Похороны были многолюдными — по свидетельству прессы, попрощаться с К. С. пришло 25 тысяч человек. Власть представлял председатель Совнаркома РСФСР Н. А. Булганин, в своей краткой речи упиравший на патриотизм покойного и его близость к народу. На похороны явилась вся театральная Москва за редкими исключениями — одним из них был Мейерхольд, отдыхавший в Кисловодске. Он говорил А. Гладкову: «Когда я узнал от Ливанова о смерти Станиславского, мне захотелось убежать одному далеко от всех и плакать, как мальчику, потерявшему отца». Самому Всеволоду Эмильевичу оставалось жить полтора года, и ему не досталось ни посмертных почестей, ни даже могилы. К. С. повезло больше — он упокоился на Новодевичьем кладбище, рядом с Симовым и Чеховым. М. П. Лилина писала сыну: «Эта троица начинала театр, и теперь все трое кончили свое служение искусству. Мне приятно и утешительно, что они вместе».

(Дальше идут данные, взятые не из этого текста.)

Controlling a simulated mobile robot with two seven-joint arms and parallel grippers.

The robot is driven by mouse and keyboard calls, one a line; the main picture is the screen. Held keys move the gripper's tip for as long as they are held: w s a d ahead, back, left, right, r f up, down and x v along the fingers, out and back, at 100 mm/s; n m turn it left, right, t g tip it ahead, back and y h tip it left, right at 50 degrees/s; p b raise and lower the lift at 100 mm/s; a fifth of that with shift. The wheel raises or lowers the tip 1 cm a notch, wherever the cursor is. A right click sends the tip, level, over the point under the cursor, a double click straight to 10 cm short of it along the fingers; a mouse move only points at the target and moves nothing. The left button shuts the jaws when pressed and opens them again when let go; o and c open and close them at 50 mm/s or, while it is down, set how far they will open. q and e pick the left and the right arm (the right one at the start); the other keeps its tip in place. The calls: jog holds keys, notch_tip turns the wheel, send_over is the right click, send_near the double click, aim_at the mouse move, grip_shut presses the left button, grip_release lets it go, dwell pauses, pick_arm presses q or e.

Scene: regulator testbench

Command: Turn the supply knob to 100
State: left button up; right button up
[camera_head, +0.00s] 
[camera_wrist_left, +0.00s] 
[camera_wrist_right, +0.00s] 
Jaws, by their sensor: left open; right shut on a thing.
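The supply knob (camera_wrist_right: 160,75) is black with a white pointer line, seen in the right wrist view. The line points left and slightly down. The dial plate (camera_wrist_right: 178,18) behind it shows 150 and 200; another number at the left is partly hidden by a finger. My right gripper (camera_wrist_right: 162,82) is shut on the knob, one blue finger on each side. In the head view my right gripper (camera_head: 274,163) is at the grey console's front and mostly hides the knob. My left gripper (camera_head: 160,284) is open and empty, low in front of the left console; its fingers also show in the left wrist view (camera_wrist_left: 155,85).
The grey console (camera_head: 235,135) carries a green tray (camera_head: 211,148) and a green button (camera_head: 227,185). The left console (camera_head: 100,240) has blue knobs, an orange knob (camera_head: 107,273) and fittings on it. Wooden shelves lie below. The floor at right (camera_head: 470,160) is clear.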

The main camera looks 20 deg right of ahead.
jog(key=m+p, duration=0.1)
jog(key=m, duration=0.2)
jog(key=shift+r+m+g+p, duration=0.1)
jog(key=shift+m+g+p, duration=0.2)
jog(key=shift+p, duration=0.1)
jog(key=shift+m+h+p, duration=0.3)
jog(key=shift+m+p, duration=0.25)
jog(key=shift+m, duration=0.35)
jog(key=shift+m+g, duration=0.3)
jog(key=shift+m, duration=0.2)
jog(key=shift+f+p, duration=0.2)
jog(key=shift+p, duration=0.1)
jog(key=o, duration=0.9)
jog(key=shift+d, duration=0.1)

Немирович-Данченко срочно приехал из-за границы и произнес речь у могилы. «Здесь начинается бессмертие», — сказал он. И оно началось. Жизнь после смерти. Не где-то там в неведомых нам пространствах бытия или небытия. А здесь, на земле, среди повседневной человеческой суеты сует. В стремительном движении режиссерского века он был его активным участником, приобретал все новых восторженных последователей и старательных учеников. Свободно искренних и подневольно ложных, как в Советском Союзе, где его, непрерывно ищущего, превратили в застывшую догму, следовать которой обязательно было для всех.

Но как бы то ни было, гениальная догадка К. С. о существовании общих творческих правил в работе актера дала новое направление театральной мысли Нового времени и прошла сквозь целый век (и какой век — насыщенный социальными, научными, художественными взлетами и катаклизмами), не потеряв практической актуальности. И не только в том дело, что в театрах на любом континенте можно встретить актеров, которые учились как раз «по системе», и целые армии педагогов, готовых по ней учить. Главный индикатор ее жизнестойкости — все еще не угасшая полемичность. Идеи и опыты Станиславского до сих пор вызывают споры среди представителей разных педагогических и исполнительских школ. А уж у нас-то до сих пор не могут забыть советские годы, когда система была так же обязательна к применению в театре, как диалектический материализм в науке. Стараясь изжить комплекс прежней зависимости, до сих пор (а прошли уже целые десятилетия «раскрепощения») кидаются в крайности демонстративного иронического неприятия, с переходом «на личность». Будто это сам Станиславский, подобно одиозному диктатору-аграрию Лысенко, добивался поголовного насаждения своих идей. Будто это он виноват, что «свободные художники» проявили такую покорность.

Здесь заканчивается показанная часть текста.